Both Dodd and Bolton were careful not to disclose which US government official was the subject of Bolton’s interest. Two possibilities suggest themselves. Most likely, he was seeking to use the largest US spy agency to sniff out dissenting opinion within the ranks of the State Department. Alternately, his role as the neo-conservative agent inside the State Department was more than figurative, and he was seeking to spy on the discussions of Powell himself, or his deputy Armitage. Either alternative points to the bitterness of the conflicts and the truly Byzantine character of the internal life of the court of George W. Bush.
Dodd’s reluctance to press the point after this potentially damning admission—he asked only a single question on the subject—typifies the timid and halfhearted character of the Democratic opposition to Bolton’s nomination. The Senate Foreign Relations Committee cannot meet without at least one Democrat present, so a unanimous boycott would delay if not torpedo the nomination. The Democrats control 45 of the 100 seats in the Senate, enough to easily sustain a filibuster of the nomination, but Minority Leader Harry Reid has not given his support to such an action.

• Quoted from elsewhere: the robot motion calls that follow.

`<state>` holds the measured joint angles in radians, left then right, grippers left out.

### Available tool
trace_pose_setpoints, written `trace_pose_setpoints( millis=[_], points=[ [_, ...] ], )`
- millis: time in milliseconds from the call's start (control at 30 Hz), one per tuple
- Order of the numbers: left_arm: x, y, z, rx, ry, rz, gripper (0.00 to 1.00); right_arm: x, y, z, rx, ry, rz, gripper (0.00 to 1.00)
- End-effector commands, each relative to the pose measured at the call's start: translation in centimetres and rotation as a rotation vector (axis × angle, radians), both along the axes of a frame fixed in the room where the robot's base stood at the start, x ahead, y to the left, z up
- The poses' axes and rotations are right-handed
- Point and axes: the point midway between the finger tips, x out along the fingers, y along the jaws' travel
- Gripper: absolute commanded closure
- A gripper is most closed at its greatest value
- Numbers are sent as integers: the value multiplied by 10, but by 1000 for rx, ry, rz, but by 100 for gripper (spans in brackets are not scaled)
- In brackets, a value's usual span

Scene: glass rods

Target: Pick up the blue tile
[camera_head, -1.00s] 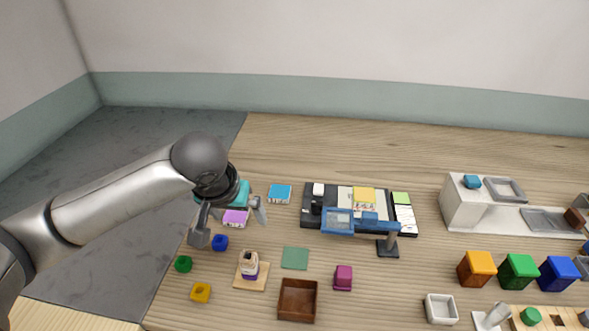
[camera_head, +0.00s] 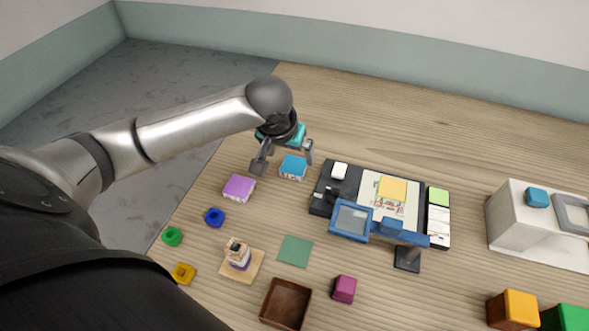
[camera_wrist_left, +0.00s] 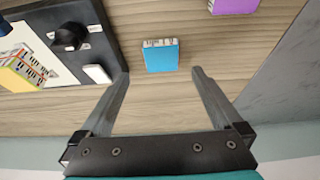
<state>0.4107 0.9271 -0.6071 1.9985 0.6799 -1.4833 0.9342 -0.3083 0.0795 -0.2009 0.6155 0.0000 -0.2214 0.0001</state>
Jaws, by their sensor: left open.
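The blue tile (camera_head: 293,167) lies flat on the wooden table, left of the black board. It is a light blue square block with white, patterned sides. My left gripper (camera_head: 284,163) is open above and around the tile in the head view, with one finger on either side. In the left wrist view the tile (camera_wrist_left: 160,55) lies ahead of the open fingertips (camera_wrist_left: 162,72), roughly centred between them and apart from both. My right gripper is not in view.
A purple tile (camera_head: 239,188) lies to the left and nearer. The black board (camera_head: 322,203) with a white block (camera_head: 339,171) and a yellow block (camera_head: 392,187) is to the right. A blue-framed magnifier (camera_head: 352,220) stands over its near edge. Table behind is clear.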

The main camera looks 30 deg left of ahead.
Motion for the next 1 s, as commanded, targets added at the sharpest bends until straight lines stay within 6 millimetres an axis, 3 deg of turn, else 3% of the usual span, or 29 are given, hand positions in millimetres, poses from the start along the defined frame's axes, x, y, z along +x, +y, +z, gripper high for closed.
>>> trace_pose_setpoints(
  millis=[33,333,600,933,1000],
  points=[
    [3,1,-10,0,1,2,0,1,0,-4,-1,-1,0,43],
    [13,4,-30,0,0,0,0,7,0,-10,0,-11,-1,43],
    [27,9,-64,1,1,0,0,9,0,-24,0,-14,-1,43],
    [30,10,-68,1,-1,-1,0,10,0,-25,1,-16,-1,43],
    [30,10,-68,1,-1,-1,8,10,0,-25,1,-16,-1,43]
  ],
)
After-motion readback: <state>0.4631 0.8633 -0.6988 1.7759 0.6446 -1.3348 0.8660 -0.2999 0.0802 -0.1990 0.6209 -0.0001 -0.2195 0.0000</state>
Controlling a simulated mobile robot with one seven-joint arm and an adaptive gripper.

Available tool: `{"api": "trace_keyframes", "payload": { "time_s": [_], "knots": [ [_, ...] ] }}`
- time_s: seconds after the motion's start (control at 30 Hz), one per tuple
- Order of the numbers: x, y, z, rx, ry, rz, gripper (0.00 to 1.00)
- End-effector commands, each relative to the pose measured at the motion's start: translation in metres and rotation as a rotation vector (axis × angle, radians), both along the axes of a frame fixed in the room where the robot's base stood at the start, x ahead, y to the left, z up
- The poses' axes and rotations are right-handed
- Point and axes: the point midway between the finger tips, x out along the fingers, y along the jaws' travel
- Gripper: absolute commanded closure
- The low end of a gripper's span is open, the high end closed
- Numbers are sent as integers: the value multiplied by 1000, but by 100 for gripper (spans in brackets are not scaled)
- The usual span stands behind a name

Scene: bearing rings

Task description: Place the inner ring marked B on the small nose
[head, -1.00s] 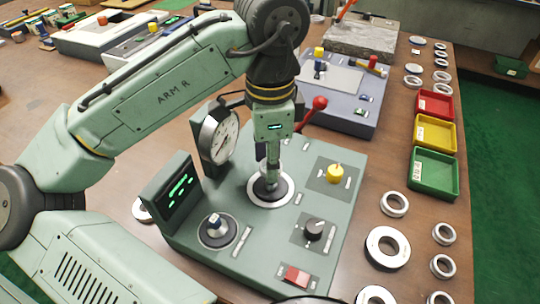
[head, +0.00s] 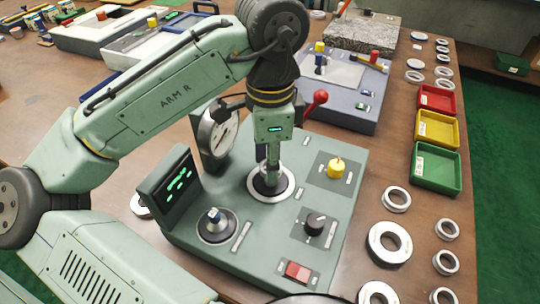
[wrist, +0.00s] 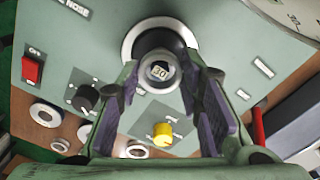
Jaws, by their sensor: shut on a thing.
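The nose piece stands in a round black seat with a pale ring (wrist: 132,42) on the green machine. In the head view my gripper (head: 268,172) is low over this seat (head: 285,190), and hides most of the nose. Several steel rings, including a thick one (head: 376,243), lie on the bench; no letter B is readable.
The machine has a dial gauge (head: 205,145), a lit display (head: 166,190), a yellow knob (head: 336,169), a black knob (head: 315,222), a red switch (head: 297,271) and a red-balled lever (head: 320,97). Red (head: 437,87), yellow (head: 437,113) and green (head: 459,180) trays line the right.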

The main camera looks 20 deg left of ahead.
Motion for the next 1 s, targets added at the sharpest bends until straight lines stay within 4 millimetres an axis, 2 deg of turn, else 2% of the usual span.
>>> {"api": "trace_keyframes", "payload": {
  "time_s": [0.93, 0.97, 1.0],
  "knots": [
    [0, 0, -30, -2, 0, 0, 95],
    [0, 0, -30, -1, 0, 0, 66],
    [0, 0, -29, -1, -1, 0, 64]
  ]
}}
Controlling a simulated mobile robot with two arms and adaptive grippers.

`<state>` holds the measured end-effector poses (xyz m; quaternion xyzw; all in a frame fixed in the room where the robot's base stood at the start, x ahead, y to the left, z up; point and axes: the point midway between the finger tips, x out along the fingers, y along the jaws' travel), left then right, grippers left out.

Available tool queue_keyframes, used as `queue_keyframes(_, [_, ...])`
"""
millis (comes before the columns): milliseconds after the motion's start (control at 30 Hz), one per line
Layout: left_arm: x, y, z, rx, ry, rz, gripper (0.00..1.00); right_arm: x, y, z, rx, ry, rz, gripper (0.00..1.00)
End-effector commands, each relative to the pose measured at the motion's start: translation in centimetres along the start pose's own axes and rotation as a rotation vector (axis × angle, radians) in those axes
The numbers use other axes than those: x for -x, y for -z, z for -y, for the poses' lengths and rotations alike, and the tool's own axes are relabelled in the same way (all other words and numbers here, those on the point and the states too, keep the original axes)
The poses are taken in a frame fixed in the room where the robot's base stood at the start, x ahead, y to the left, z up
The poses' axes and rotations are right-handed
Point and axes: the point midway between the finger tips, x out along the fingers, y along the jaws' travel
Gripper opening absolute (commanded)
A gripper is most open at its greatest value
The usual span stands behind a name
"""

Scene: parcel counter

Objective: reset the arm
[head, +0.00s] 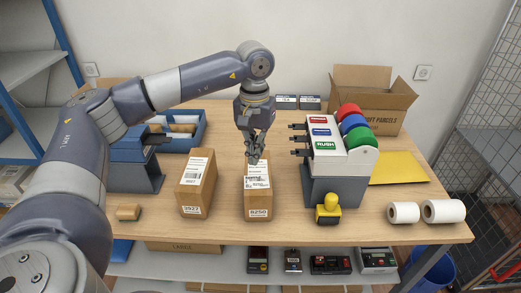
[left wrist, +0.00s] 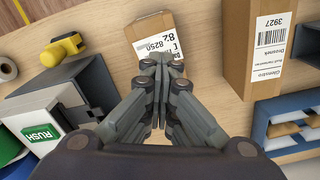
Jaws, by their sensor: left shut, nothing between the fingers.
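My left gripper (head: 254,157) points down at the top of the brown box labelled 8250 (head: 258,202), its fingers shut and empty. In the left wrist view the shut fingertips (left wrist: 161,62) overlap the label of that box (left wrist: 146,25); I cannot tell whether they touch it. My left arm reaches in from the left and bends over the counter. My right gripper is in neither view.
The box labelled 3927 (head: 197,185) stands to the left. A label dispenser (head: 338,163) with coloured rolls is close on the right, a yellow-handled stamp (head: 328,208) before it. A blue tray (head: 181,131) and an open carton (head: 370,98) are behind.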

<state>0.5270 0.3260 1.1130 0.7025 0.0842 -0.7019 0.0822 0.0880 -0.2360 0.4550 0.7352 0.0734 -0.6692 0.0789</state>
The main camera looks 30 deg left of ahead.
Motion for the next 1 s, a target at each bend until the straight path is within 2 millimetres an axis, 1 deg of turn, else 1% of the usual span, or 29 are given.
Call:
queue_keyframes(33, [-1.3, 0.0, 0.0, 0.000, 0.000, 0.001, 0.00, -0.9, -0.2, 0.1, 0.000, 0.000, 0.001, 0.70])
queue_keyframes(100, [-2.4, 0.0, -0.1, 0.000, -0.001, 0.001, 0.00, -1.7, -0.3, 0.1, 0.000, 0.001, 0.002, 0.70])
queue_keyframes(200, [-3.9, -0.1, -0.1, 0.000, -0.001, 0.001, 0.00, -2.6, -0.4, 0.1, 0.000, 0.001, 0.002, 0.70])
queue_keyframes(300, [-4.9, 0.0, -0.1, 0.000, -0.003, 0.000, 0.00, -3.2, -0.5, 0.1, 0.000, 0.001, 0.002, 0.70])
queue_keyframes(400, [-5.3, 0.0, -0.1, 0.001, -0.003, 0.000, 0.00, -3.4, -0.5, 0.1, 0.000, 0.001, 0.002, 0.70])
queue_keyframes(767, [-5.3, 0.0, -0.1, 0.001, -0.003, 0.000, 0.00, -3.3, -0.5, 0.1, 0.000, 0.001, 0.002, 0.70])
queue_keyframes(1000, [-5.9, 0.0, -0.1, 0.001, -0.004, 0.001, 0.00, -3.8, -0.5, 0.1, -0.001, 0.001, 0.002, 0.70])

The Democratic reservations about Bolton revolve more around style than substance. They object to such an open, avowed opponent of the United Nations being named the US ambassador to the international body, on the grounds that it will be taken as a US provocation. But they support the policy of unilateral American military intervention propounded by Bush in the run-up to the invasion of Iraq. And they back Bush’s refusal to submit the United States to the jurisdiction of the International Criminal Court, which would make American officials potential subjects of war crimes prosecution for their conduct in Afghanistan, Iraq and the Guantánamo Bay concentration camp.
In other words, the Democrats support a US foreign policy based on bullying and gangsterism, but draw the line at nominating to a high diplomatic post an official who acts like a bully and a gangster. The personification of this two-faced and unserious approach was Senator Barbara Boxer of California, who suggested that Bolton needed “anger management” training.